Durante su mandato, legalizó la marihuana, el aborto y el matrimonio igualitario. No lo hizo desde la arrogancia ni con promesas vacías, sino con una coherencia que escasea en la política regional. Mujica no hablaba de austeridad: la practicaba. Donaba el 90% de su salario, vivía en una finca modesta con su esposa, la también ex guerrillera y senadora Lucía Topolansky, y se desplazaba en su viejo Volkswagen escarabajo.
Un revolucionario sin uniforme
Pepe Mujica fue revolucionario, pero nunca fue tirano. Rechazó la violencia del poder, incluso cuando él mismo había empuñado las armas. No construyó culto a su personalidad ni se escudó en enemigos externos para justificar fracasos. Fue un hombre que, con sus luces y sombras, entendió que gobernar no es mandar, sino servir.

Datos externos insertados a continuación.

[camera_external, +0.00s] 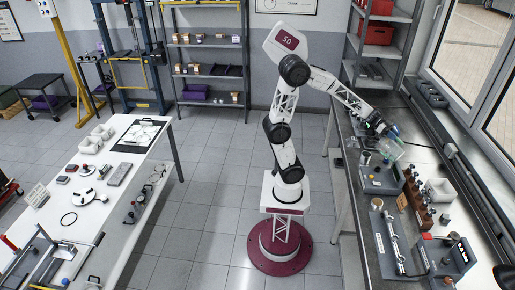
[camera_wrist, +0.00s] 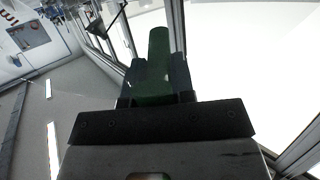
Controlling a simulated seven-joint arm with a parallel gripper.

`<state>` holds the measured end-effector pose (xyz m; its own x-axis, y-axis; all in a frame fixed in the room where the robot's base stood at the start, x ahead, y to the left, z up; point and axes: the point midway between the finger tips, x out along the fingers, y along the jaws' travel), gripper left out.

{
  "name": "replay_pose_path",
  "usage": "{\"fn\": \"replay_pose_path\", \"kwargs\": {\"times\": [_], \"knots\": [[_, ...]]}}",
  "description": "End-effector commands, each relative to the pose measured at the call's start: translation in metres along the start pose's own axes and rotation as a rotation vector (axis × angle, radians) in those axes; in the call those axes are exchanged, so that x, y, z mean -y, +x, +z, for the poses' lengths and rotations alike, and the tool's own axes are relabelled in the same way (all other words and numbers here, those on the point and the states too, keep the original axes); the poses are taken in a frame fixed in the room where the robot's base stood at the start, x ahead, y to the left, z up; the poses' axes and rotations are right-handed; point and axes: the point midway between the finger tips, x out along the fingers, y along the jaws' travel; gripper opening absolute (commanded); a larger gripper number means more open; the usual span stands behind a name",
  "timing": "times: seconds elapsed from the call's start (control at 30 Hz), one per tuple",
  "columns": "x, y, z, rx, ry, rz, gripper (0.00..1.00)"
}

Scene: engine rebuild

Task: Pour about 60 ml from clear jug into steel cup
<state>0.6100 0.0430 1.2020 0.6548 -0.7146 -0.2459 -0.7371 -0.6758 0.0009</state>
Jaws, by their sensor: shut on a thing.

En un continente marcado por caudillos y dictadores, su figura se alzó como una rareza: un líder que no se corrompió, que no se enamoró del poder, que habló de amor, de consumo responsable, de libertad, y que se enfrentó al sistema no para imponerse, sino para humanizarlo.
El adiós de un símbolo
Hoy Uruguay despide a un exmandatario, pero América Latina despide a una conciencia. Mujica no fue un político perfecto, pero sí uno honesto, algo tan escaso que su muerte duele como la de un ser querido. Murió sin poses, sin discursos grandilocuentes, sin dejar herederos políticos ni cuentas pendientes. Deja, eso sí, una advertencia: la política puede ser decente, si quienes la ejercen están dispuestos a vivir como hablan.
En tiempos de crisis, corrupción y represión —como la que se vive hoy en Cuba— la vida y muerte de Mujica nos recuerdan que el poder puede usarse para servir y no para someter. Que el valor de un líder no está en su retórica, sino en su ejemplo.